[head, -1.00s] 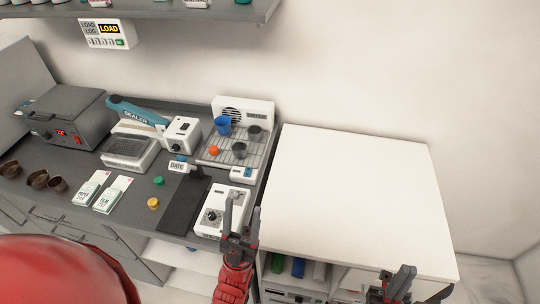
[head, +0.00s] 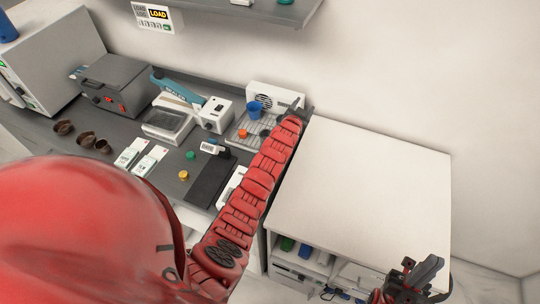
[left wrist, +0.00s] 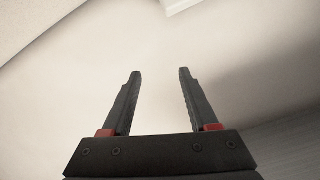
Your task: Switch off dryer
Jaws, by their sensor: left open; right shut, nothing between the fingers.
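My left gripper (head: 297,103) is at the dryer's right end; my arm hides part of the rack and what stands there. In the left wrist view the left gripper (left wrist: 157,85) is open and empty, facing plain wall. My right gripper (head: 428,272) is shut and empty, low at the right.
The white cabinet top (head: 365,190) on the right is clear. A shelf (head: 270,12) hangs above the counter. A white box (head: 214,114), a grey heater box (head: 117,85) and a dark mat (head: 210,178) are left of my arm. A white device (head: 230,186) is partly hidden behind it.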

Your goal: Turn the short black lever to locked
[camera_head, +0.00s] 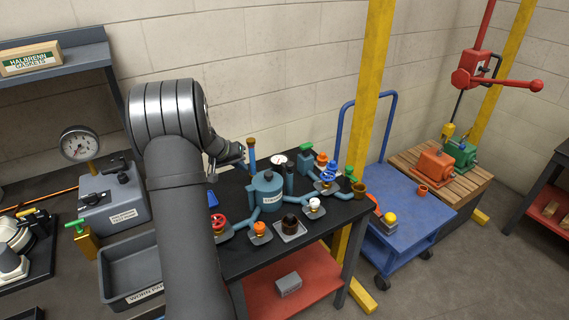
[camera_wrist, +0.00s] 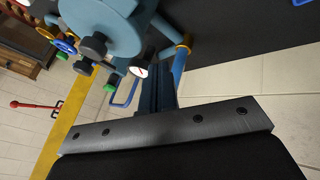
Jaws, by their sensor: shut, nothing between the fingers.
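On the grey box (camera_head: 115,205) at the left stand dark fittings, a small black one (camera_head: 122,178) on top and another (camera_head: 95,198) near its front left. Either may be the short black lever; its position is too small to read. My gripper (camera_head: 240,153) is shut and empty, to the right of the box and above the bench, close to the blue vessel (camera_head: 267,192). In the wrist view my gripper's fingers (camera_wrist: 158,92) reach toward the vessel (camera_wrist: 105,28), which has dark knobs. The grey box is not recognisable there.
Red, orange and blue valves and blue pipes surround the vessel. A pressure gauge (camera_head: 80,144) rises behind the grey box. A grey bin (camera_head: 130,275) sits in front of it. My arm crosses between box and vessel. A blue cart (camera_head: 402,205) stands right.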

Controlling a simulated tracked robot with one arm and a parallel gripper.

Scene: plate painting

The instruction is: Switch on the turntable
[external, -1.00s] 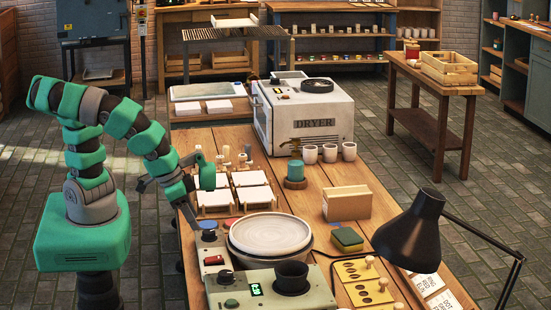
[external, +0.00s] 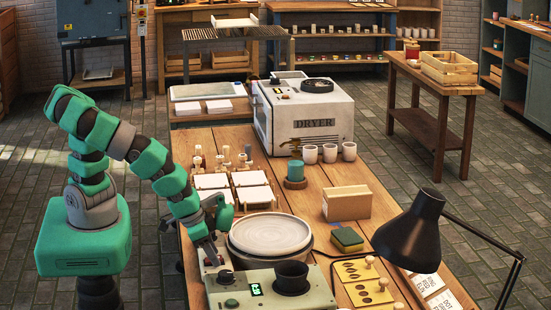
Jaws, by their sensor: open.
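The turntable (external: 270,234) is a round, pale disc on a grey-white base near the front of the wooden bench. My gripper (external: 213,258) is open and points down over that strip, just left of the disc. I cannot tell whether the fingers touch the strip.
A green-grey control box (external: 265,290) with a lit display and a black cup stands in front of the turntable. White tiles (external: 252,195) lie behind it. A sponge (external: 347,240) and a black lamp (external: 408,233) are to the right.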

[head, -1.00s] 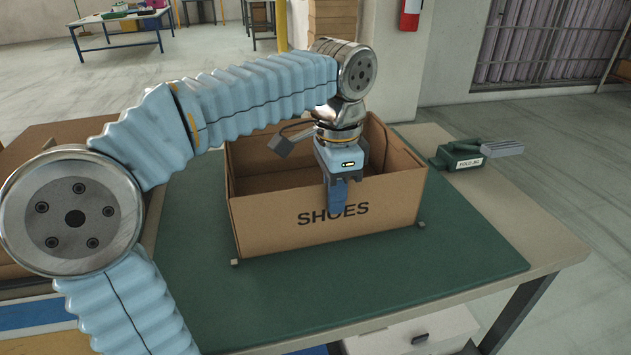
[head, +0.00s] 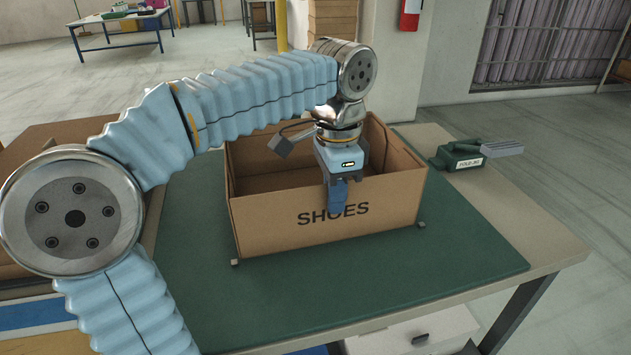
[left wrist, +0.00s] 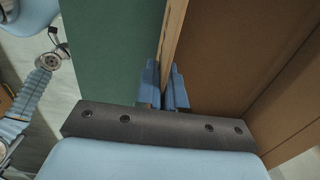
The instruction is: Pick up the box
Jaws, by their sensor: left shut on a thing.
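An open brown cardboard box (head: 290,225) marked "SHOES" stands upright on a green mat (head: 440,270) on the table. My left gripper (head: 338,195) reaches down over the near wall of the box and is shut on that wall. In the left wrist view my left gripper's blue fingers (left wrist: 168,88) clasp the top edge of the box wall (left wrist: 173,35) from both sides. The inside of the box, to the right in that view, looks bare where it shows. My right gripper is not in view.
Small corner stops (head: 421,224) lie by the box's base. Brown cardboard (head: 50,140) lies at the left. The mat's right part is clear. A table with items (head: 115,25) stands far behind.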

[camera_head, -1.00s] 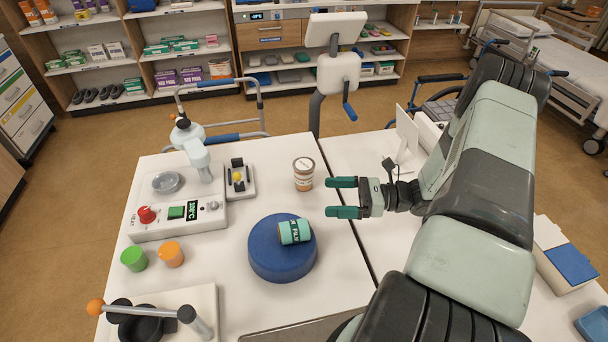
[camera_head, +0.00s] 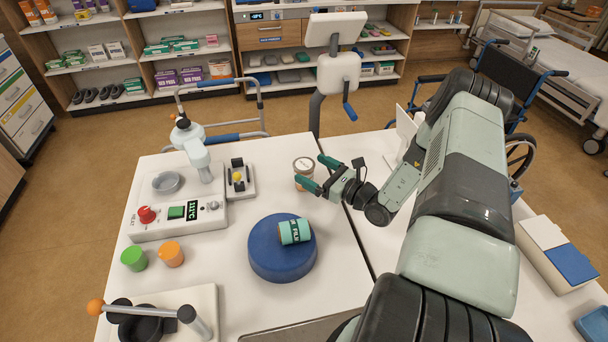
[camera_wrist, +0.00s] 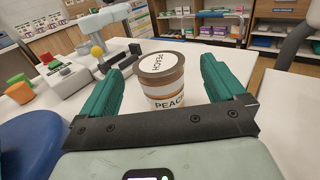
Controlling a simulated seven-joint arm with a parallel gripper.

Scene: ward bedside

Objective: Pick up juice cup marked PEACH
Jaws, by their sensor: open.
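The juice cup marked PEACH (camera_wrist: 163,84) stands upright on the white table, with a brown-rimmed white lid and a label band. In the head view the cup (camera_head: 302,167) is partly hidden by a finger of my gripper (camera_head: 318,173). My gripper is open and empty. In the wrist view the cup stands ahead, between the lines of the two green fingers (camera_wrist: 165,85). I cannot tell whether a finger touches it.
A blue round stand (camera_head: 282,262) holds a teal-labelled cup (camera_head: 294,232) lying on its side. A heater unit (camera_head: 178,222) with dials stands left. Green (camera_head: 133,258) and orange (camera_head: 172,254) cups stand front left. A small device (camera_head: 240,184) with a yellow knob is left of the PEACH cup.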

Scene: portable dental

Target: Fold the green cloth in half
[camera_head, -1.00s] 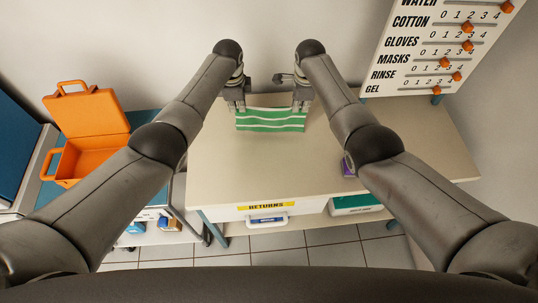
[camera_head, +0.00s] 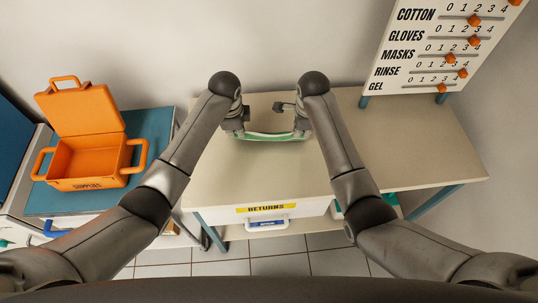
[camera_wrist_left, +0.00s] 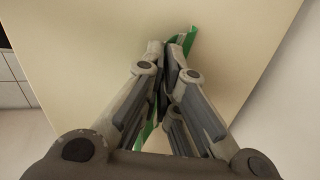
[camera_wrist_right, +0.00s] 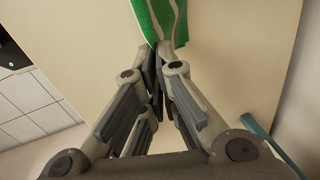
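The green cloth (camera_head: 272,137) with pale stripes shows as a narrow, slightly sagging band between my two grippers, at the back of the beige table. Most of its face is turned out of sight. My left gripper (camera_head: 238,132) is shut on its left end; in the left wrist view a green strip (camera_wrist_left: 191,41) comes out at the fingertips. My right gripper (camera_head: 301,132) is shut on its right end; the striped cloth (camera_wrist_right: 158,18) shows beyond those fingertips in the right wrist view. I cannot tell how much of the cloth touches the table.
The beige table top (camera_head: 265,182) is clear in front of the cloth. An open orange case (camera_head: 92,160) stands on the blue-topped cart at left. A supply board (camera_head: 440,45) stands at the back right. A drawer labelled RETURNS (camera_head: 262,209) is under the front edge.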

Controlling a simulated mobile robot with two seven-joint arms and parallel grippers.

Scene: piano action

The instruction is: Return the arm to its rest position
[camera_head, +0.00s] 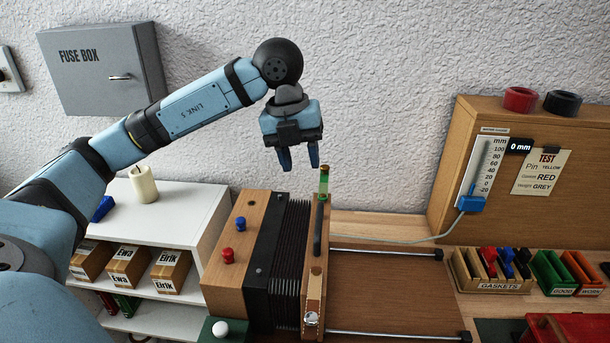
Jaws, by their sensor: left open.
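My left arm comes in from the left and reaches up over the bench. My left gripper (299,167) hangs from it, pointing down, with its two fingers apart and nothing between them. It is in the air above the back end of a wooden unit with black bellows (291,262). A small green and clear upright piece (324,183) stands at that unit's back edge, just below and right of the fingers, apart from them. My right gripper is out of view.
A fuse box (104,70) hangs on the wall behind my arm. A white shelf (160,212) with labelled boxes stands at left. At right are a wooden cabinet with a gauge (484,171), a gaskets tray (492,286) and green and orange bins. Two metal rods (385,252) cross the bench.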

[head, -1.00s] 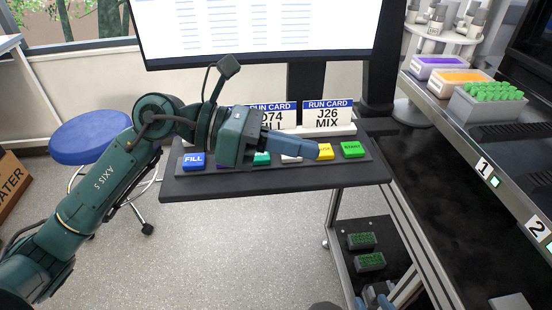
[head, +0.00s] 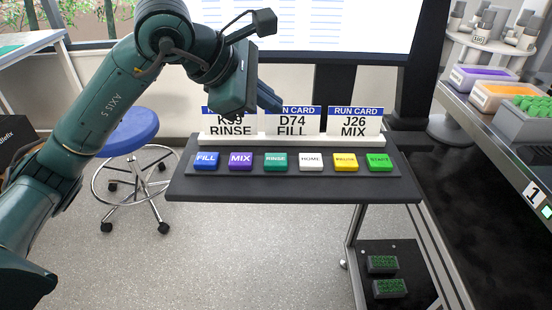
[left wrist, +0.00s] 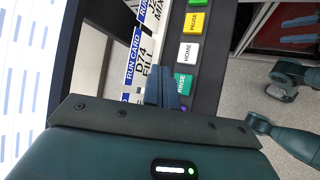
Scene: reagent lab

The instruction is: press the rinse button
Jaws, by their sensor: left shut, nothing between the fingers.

**GOAL**
Report how many lines of the data hold the string "simulated"; give only the number.

**TASK SOLUTION**
3